-- Task details --
Sift the listing for lines that hold the string "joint" and pull them out.

-- Record set --
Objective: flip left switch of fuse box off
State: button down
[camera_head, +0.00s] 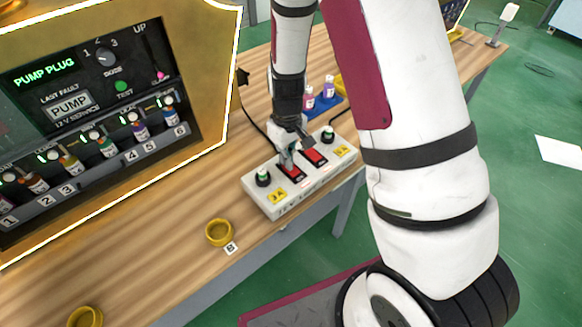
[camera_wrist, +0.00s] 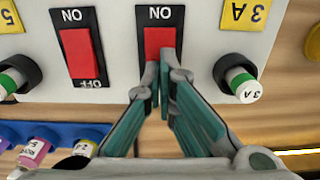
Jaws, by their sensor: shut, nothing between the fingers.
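The white fuse box (camera_head: 318,181) stands on the wooden table, with two red rocker switches between black fuse holders. The left switch (camera_head: 294,174) is partly covered by my gripper (camera_head: 288,160). In the wrist view, seen from the opposite side, this switch (camera_wrist: 163,39) is the right-hand one, with ON printed above it. My gripper (camera_wrist: 165,73) is shut and empty, its tips at the switch's lower edge; contact cannot be told. The other switch (camera_wrist: 79,52) is uncovered, between ON and OFF labels. The left switch's OFF label and lower end are hidden, and its position is unclear.
Small bottles (camera_head: 328,88) stand in a blue rack behind the box. The gold vending panel (camera_head: 215,60) rises at left. A yellow ring (camera_head: 219,232) lies on the table in front.

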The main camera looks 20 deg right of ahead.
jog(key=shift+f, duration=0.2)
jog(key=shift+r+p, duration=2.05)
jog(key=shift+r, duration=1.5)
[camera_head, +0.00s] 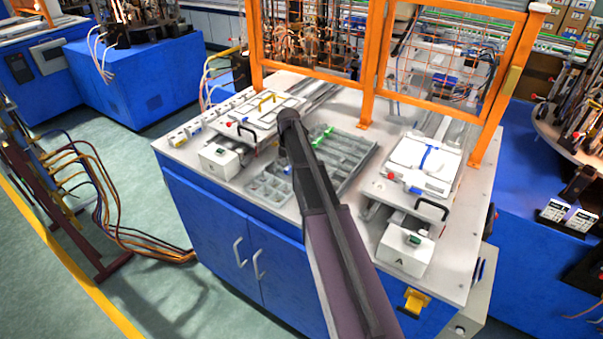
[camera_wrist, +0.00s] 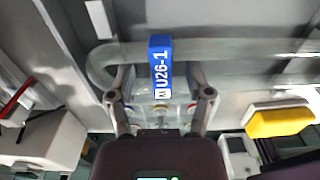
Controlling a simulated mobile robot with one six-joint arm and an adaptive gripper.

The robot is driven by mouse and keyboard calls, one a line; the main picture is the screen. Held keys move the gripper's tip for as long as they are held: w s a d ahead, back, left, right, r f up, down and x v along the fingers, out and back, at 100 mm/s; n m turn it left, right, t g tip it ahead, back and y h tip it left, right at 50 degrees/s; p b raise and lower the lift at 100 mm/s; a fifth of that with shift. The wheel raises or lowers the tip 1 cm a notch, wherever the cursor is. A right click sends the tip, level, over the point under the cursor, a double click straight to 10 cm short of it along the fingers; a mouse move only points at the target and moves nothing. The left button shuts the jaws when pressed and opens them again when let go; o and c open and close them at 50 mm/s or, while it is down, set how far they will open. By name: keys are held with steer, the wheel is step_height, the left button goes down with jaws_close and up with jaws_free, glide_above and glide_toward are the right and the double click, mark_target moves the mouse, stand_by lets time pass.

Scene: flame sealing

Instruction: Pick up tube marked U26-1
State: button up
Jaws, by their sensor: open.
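In the wrist view, a grey tube (camera_wrist: 225,49) runs across the picture and bends down at its left end. A blue tag marked U26-1 (camera_wrist: 160,65) hangs on it near the middle. My gripper (camera_wrist: 162,98) is open, its two fingers on either side of the tag's lower part. Nothing is visibly clamped between them. The tube lies just past the fingertips; I cannot tell whether they touch. In the head view, my dark arm reaches over the worktable, and the gripper and this tube cannot be made out there.
The worktable (camera_head: 468,278) holds a grey compartment tray (camera_head: 355,150), a left fixture with a yellow handle (camera_head: 268,98) and a right white fixture (camera_head: 408,152). Orange-framed guards (camera_head: 377,65) stand behind. In the wrist view, a yellow block (camera_wrist: 280,122) is right of my gripper.

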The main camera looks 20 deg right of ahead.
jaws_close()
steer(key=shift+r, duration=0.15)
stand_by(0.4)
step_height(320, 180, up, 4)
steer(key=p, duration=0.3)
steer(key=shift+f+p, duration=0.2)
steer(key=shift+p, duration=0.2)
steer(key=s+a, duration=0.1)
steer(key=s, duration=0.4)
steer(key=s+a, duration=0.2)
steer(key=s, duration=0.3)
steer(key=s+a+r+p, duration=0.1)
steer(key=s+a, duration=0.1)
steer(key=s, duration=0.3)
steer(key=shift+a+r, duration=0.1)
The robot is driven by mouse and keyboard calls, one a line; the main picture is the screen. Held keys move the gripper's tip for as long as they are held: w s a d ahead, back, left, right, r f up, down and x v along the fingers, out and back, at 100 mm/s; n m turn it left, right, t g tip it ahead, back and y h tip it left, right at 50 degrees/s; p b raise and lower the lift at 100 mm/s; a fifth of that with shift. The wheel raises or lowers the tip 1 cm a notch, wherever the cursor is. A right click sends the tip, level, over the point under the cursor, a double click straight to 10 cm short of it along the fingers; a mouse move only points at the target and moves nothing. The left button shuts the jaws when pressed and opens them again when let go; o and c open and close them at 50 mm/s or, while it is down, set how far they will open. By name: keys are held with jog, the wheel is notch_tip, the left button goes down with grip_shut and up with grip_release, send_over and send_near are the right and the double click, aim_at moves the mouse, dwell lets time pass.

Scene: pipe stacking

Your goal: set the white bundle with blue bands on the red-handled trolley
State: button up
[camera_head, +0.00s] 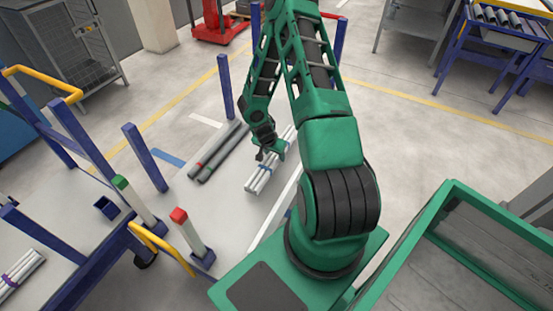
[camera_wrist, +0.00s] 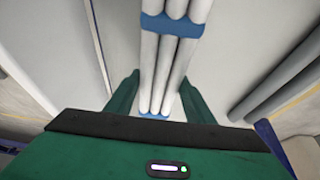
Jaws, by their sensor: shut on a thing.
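The white bundle with blue bands (camera_head: 262,181) slants under my gripper in the middle of the head view. In the wrist view the white pipes (camera_wrist: 164,62) run between the two green fingers, with a wide blue band near the top and another low down. My gripper (camera_head: 270,152) is shut on the bundle. I cannot tell whether the bundle is clear of the surface below. A red-capped white post (camera_head: 187,232) and a green-capped post (camera_head: 135,199) stand at the left by blue frames with yellow handles. I cannot tell which frame is the red-handled trolley.
Blue uprights (camera_head: 226,87) stand around this pale surface. A white bundle with a purple band (camera_head: 20,274) lies at lower left. A red machine (camera_head: 218,26) stands at the back.

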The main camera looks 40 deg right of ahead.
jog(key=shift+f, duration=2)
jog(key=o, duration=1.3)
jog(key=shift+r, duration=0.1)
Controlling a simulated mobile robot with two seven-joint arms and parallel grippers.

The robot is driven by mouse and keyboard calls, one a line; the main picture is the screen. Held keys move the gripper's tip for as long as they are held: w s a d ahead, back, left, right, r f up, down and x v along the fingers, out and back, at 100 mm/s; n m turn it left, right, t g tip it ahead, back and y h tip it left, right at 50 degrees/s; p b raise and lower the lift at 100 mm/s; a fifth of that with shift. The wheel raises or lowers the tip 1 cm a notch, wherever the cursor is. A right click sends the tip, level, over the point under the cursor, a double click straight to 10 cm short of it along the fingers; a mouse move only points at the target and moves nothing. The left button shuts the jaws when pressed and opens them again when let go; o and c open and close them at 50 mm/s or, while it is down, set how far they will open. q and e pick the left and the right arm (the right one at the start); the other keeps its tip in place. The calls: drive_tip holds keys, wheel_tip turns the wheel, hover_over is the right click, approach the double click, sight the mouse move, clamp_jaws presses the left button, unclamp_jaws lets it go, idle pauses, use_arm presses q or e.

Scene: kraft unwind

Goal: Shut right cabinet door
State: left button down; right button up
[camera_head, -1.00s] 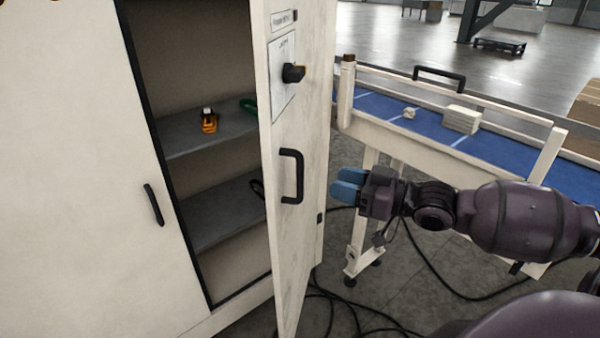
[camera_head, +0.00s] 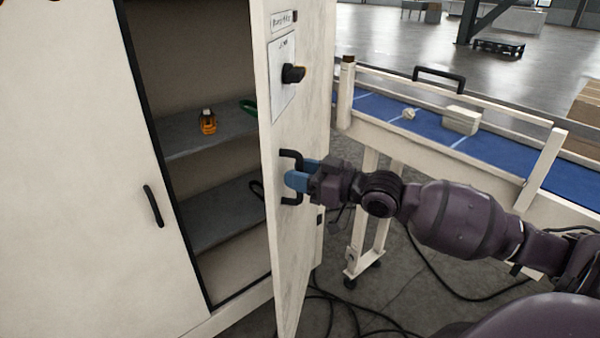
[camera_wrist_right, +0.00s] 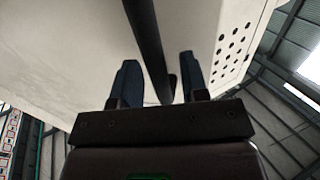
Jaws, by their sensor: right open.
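The right cabinet door (camera_head: 304,245) stands swung open, its outer face toward my right arm. In the right wrist view the open fingers (camera_wrist_right: 157,84) stand on either side of the black handle bar (camera_wrist_right: 147,45), with a gap visible beside the bar. The white door surface (camera_wrist_right: 85,60) is behind them. My left gripper is not in view.
The closed left cabinet door (camera_head: 80,170) has its own black handle (camera_head: 154,205). Grey shelves (camera_head: 215,205) inside the cabinet hold an orange item (camera_head: 208,122) and a green one. A blue conveyor (camera_head: 390,115) stands right of the door. Black cables (camera_head: 345,310) lie on the floor.

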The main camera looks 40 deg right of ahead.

-- Reply to the exercise --
Controlling a simulated mobile robot with one six-joint arm and an adaptive gripper.
Controlling a simulated mobile robot with two seven-joint arms and parallel grippers.

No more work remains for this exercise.